Slowly returning from the holiday deep freeze, the political media has spent most of this week fixated on the scandal out of New Jersey, where the Port Authority closed two of the three lanes leading to the George Washington Bridge back in September, causing serious traffic jams for days.
That story turned into a firestorm after it started to become clear earlier this week that allies of New Jersey Governor Chris Christie had engineered the traffic jams as political punishment for the Democratic mayor of Fort Lee, New Jersey (where the bottleneck occurred), who had failed to endorse Christie’s reelection.
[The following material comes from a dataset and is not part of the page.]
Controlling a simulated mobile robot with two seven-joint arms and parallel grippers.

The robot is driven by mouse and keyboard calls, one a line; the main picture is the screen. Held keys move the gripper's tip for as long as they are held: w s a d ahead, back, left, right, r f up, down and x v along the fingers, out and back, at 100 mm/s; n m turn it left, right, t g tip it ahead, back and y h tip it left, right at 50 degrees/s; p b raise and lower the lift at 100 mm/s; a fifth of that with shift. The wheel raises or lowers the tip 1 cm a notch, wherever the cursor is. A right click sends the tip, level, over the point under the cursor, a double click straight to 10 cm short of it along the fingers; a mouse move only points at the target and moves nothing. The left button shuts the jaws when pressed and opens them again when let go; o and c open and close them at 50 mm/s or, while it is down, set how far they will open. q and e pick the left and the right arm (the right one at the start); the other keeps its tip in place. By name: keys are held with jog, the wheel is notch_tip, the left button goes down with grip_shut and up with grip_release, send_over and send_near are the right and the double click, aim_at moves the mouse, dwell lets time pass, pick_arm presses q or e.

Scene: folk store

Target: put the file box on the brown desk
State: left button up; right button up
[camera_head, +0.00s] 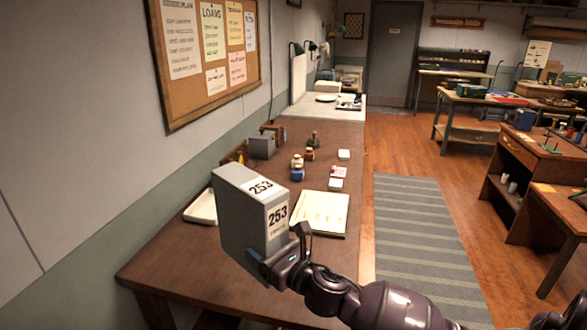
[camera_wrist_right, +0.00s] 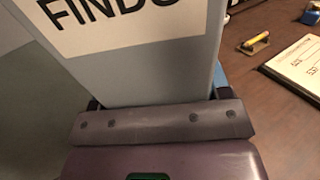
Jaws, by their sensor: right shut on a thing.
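The file box (camera_head: 240,216) is a tall grey box with white labels reading 253. My right gripper (camera_head: 279,262) is shut on its lower part and holds it upright over the near part of the brown desk (camera_head: 185,255). In the right wrist view the box (camera_wrist_right: 150,75) fills the middle, with a white label, above the gripper (camera_wrist_right: 160,118). The box's underside is hidden, so I cannot tell whether it touches the desk. My left gripper is not in view.
Ink bottles (camera_head: 297,172), small white boxes (camera_head: 335,185) and a grey block (camera_head: 262,146) stand farther back. The desk's near left corner is clear.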

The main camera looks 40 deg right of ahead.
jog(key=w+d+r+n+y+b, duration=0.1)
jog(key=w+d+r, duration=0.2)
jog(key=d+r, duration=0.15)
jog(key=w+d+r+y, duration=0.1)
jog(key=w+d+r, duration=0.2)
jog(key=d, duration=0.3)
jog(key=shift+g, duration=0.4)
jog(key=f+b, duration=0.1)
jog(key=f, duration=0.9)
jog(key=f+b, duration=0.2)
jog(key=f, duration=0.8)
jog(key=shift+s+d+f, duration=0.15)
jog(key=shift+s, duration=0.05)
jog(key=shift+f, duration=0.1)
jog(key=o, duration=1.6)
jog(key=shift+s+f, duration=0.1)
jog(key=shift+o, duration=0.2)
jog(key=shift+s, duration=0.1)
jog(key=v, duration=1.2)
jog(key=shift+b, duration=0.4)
A few thoughts:
— What makes the made-to-order traffic jam so singularly offensive is its thoughtless victimization of ordinary citizens who had nothing to do with the political infighting. Politicians are always going to engage in this sort of petty one-upmanship. Treating the voters as little more than collateral damage in the process, however, is the height of irresponsibility and makes a mockery of the notion of “public service.”
— Even putting the propriety of the act aside, this whole affair wasn’t even a particularly shrewd exercise in brass knuckle politics. Christie was a Republican governor with a commanding lead in a Democratic state. Failing to get the endorsement of the Mayor of Fort Lee was hardly going to make or break his campaign. And, of course, any reasonable cost-benefit analysis would have factored in the potential damage to the governor of this story coming out (Imagine if Christie had been dealing with the fallout from this story just before the November election instead of just after the new year).
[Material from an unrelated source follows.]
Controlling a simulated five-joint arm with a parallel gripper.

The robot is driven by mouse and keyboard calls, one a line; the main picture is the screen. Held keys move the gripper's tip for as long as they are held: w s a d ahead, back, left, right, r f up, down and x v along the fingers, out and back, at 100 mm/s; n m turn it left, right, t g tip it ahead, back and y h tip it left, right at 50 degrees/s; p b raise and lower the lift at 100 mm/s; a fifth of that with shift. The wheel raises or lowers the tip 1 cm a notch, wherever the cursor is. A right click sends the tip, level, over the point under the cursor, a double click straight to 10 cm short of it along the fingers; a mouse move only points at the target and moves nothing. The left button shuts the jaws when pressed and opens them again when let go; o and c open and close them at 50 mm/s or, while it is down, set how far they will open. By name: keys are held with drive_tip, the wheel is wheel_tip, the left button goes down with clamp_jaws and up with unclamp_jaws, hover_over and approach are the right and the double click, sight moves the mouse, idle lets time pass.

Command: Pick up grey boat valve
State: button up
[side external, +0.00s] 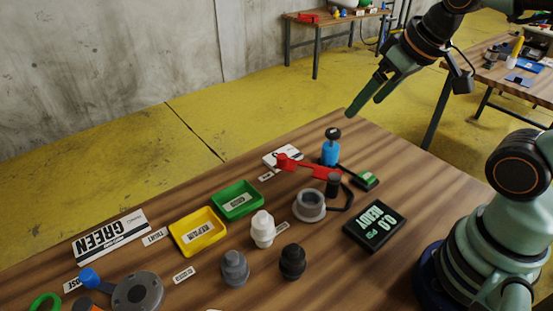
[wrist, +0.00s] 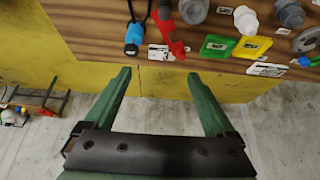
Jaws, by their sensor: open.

— Like a lot of conservatives, I’m wary of Christie on a handful of issues. That said, his “talk until there aren’t any more questions” press conference yesterday was a superb exercise in crisis management. He took responsibility, fired the people involved, apologized, and demonstrated the kind of accountability that we rarely see in the midst of scandal. He also vehemently denied that he had anything to do with the shutdown, which is probably true—his assertions were so forceful yesterday that his political career would likely be over if it was revealed that he was lying.
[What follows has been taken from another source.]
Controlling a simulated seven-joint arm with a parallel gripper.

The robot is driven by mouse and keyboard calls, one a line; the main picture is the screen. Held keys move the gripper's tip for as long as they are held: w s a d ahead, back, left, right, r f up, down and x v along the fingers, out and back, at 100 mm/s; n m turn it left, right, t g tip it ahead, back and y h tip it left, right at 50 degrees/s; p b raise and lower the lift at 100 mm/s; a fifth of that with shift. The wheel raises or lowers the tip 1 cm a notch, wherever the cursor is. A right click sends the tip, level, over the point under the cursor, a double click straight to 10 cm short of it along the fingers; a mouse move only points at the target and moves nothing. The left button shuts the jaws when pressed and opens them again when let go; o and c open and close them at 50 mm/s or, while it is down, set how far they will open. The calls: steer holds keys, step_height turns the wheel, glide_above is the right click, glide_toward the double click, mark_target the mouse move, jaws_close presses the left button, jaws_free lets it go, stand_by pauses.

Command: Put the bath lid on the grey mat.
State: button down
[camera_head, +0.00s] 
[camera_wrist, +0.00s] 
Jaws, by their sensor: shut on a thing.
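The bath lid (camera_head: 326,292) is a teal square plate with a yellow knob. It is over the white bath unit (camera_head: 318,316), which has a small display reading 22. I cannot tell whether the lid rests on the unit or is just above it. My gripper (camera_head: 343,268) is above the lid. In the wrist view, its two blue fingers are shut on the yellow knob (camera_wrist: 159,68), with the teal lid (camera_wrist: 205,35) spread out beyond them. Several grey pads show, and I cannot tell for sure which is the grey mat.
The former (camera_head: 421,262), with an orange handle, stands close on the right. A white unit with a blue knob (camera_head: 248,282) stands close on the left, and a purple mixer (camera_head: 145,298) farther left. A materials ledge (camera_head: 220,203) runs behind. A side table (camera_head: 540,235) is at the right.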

— The media (and, to some extent, the general public) need to be a little bit more realistic about executive accountability. As the head of New Jersey’s executive branch, Christie is, of course, ultimately responsible for what goes on underneath him. That’s not quite the same thing as being culpable, however.
In an era of big, complex government, it’s impossible for a chief executive to know every detail of what’s going on beneath him (though it’s important to maximize the flow of information). People are going to make mistakes, sometimes accidentally, sometimes—as in this case—through crass calculation. Governors or presidents shouldn’t be faulted for these things happening unless they’ve directly enabled it. Where they should be held accountable is in bringing this people to heel. By that measure, Christie has done his job very well this week.